The entry under Aeolipile in volume one of this work states "The cut is copied from Hero’s “Spiritalia”, edited by Woodcroft, of London." Public domain, via Wikimedia Commons"

The principle to use the expanding force of steam can be traced back to the Greek mathematician and engineer Heron of Alexandria, who lived in the first century CE. In his book "Pneumatica" he describes a hollow sphere mounted so that it could turn on a pair of hollow tubes that provided steam to the sphere from a cauldron.  The aeolipile , or water ball, as he called this contrivance, was to our knowledge the first steam turbine. "As Hero’s book professes to be, for the most part, but a collection of the devices handed down by former writers, and as he does not lay claim to its invention, it is probable the Æolipile may have been known long before his time" [1].

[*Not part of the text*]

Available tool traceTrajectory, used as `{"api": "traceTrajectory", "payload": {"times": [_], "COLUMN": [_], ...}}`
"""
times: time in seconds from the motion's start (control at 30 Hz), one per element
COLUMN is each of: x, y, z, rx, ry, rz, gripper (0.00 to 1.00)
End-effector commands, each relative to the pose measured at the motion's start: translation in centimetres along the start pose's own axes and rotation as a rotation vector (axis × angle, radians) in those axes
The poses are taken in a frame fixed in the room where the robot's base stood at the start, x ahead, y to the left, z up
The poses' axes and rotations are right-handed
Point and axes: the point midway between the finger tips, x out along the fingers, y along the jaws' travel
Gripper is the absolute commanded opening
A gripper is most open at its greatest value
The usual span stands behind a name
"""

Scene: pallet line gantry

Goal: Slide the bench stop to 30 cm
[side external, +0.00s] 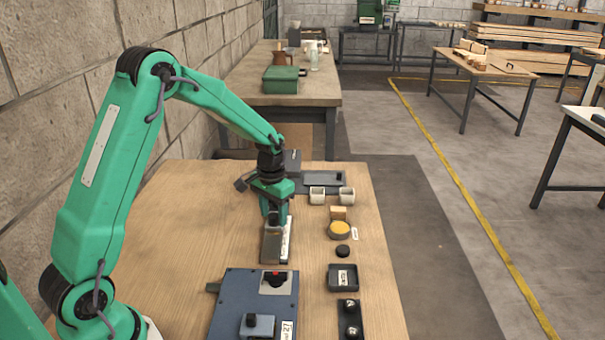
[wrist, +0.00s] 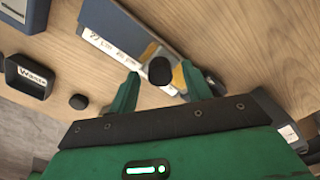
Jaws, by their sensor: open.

However, it did not propel any machine and therefore had no practical use. It is arguable that the metallurgical capacities at the time were just enough to produce a showpiece but did not allow, to construct something to release more power. Between Heron and the beginning of the "steam age" several proposals of devices powered by expanding gases, including the use of gun powder, are known, but no such device seems to have progressed beyond a working prototype at best. 



Savery's fire engines combined with a water wheel

Savery engine supplying a water wheel to generate rotary motion. Source: John Farey, A treatise on the steam engine, 1827.

Thomas Savery's title of his patent claims the use of his invention for giving motion to mills, without explaining how he would  achieve this. Since then several engines weere erected that used Savery's fire engine to pump water into  a receiver and then release it onto a water wheel.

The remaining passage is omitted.